When the system first boots, it establishes the Root of Trust. Next, the Root of Trust will authenticate and verify the integrity of the secure bootloader. First, the bootloader has a digital signature that the company creates. Next, the application signature(s) is verified using a hash calculated on the bootloader. Successful verification demonstrates that the bootloader was placed there by the company unmodified.

Secure Bootloaders

Secure bootloaders serve several purposes. First, they are used to authenticate and verify the integrity of secure and user applications that load after it. If an authentication or integrity failure occurs, the bootloader will not load those applications. The device will not operate normally but will remain in a safe state within the secure bootloader. Regularly, the secure and user applications will be validated and loaded into memory to perform their primary function.

Second, bootloaders are also used to update the secure and user application code. When software is updated, the bootloader retrieves the new version, stores it, and then authenticates and validates it. For example, the bootloader will perform a firmware update if the new application is from the company and valid.

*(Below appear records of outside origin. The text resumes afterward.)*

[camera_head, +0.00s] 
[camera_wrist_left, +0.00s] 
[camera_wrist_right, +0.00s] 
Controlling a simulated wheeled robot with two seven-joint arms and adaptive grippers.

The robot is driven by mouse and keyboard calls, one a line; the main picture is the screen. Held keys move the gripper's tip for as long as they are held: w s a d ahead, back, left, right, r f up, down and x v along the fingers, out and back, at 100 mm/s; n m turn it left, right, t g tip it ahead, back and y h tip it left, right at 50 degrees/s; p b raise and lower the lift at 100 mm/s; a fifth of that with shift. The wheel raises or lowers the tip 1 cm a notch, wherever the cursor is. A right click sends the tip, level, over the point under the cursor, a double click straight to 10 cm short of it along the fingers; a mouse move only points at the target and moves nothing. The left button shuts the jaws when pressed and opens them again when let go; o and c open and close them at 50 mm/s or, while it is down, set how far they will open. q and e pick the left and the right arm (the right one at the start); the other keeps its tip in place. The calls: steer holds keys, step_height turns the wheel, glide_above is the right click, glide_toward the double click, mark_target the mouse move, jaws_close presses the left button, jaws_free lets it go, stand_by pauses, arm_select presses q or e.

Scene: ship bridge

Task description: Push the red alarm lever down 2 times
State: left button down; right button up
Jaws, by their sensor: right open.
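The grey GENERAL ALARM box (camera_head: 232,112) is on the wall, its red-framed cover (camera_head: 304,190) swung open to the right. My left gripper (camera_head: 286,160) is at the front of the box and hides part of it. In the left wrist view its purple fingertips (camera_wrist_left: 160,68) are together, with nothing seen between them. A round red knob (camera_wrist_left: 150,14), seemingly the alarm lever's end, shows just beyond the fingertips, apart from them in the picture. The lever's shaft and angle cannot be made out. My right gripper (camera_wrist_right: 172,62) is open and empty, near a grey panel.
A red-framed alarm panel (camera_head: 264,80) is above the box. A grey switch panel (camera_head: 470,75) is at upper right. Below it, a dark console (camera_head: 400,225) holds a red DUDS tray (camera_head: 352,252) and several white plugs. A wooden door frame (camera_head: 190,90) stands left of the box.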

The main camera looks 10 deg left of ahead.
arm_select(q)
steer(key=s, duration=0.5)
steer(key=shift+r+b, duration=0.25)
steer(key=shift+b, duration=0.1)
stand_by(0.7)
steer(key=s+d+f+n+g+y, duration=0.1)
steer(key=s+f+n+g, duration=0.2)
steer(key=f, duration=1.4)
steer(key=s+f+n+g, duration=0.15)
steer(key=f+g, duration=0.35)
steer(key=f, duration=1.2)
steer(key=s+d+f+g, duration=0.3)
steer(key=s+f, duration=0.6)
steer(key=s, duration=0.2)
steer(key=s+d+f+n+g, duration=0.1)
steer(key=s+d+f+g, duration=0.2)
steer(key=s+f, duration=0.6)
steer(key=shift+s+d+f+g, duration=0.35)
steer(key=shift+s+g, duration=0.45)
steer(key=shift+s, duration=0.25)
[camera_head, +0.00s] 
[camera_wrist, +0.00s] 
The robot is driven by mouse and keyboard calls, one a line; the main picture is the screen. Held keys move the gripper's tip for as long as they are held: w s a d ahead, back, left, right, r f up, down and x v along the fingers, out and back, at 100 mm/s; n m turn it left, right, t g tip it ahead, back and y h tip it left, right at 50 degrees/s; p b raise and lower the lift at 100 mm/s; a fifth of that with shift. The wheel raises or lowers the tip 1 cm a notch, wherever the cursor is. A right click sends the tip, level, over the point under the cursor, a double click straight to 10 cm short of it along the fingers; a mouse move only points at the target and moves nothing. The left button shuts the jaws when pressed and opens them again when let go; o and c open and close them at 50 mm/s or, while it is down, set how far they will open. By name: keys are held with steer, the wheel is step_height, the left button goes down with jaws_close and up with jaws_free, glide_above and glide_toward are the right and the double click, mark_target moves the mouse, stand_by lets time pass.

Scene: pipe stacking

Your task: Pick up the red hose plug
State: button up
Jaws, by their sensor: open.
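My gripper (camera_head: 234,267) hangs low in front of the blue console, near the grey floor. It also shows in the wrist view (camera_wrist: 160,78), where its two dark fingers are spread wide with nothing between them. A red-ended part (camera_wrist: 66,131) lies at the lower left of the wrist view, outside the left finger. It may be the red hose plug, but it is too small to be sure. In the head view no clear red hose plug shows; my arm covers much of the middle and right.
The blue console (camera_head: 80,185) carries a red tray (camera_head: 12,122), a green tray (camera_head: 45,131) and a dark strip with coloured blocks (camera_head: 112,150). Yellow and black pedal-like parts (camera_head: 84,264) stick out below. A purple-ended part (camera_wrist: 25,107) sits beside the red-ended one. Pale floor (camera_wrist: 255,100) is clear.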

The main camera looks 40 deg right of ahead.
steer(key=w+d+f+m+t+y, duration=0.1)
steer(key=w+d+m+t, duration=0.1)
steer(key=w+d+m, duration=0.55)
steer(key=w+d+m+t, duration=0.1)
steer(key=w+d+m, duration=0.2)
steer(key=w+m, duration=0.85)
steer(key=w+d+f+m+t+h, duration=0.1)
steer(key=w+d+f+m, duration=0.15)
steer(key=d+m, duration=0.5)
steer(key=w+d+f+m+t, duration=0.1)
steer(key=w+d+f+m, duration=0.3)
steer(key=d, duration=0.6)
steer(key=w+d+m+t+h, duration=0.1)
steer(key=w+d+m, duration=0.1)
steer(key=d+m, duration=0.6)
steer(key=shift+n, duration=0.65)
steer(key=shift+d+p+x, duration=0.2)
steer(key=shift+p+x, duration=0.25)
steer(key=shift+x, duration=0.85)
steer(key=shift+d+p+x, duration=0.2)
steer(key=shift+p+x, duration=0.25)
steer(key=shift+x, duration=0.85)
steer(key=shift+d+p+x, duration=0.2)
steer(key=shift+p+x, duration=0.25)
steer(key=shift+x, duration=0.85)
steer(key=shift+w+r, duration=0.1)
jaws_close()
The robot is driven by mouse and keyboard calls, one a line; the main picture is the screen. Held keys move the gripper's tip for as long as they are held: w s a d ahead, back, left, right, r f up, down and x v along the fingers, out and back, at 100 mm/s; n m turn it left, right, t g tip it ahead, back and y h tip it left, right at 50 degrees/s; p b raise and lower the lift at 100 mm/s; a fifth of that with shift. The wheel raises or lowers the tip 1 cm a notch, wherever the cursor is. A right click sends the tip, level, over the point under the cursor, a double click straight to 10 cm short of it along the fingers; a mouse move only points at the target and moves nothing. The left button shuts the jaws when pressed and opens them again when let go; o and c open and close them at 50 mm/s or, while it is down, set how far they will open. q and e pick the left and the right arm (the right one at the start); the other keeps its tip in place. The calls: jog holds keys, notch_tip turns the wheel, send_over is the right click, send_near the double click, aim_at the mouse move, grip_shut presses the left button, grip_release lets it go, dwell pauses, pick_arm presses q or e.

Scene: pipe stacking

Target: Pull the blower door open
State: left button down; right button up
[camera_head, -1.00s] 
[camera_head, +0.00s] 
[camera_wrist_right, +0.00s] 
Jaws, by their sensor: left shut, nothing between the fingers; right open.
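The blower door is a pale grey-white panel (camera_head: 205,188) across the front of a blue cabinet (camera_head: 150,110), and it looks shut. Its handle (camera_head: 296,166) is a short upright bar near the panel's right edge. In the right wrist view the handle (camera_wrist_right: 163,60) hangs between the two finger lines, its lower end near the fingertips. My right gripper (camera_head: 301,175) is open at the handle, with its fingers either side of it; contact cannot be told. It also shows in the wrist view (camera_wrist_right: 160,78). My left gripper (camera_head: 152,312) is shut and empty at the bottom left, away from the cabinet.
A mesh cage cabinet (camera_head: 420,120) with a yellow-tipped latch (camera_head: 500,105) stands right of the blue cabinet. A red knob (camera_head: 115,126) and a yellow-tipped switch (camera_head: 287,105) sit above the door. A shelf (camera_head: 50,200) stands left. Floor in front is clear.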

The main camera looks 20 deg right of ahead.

Secure Applications (Secure Code Domain)

Secure applications are code that runs on the system in a secure execution environment. For example, an application might have cryptographic algorithms that run to encrypt data. A developer would not want those algorithms to be exposed to any old function within the application. So instead, there is a secure execution environment that is hardware isolated from other user application code. Hardware isolation is a critical design element in designing secure embedded systems.

There are several ways to create hardware-isolated execution environments. First, developers can use multicore microcontrollers. One core is used for the secure execution environment, while the other core is the user application. Next, developers can use single-core microcontrollers that use technologies like Arm’s Trustzone. Finally, developers can leverage memory protection units (MPUs) to provide different isolation levels within their applications.

User Applications (Non-Secure Code Domain)

The user application region is the last link in most Chain-of-Trust implementations for embedded devices. The user application is often validated and authenticated during boot but is unsecure. The user application is the code that usually interacts with the outside world and follows the commonly used software models developers use. If a security incident occurs, it is expected to happen in the user application code. While one might immediately think this is unacceptable, it’s essential to understand what exactly is in the user code.

User data, keys, and anything that needs to be secured would not be placed in the user application area. The user application is a hardware-isolated execution environment separated from the secure execution environment. If someone manages to inject code or gain access to this region, they won’t be able to access any of the device’s secrets.

Conclusions

Security has become essential to a wide variety of embedded systems. In most cases, companies can no longer ignore the need for security in their devices. While security can seem daunting at first, there are a wide variety of tools and examples available that developers can leverage to secure their embedded systems. A key component to each secure system is establishing a chain of trust that leverages a root of trust, a secure bootloader, and breaks the application into secure and non-secure execution spaces.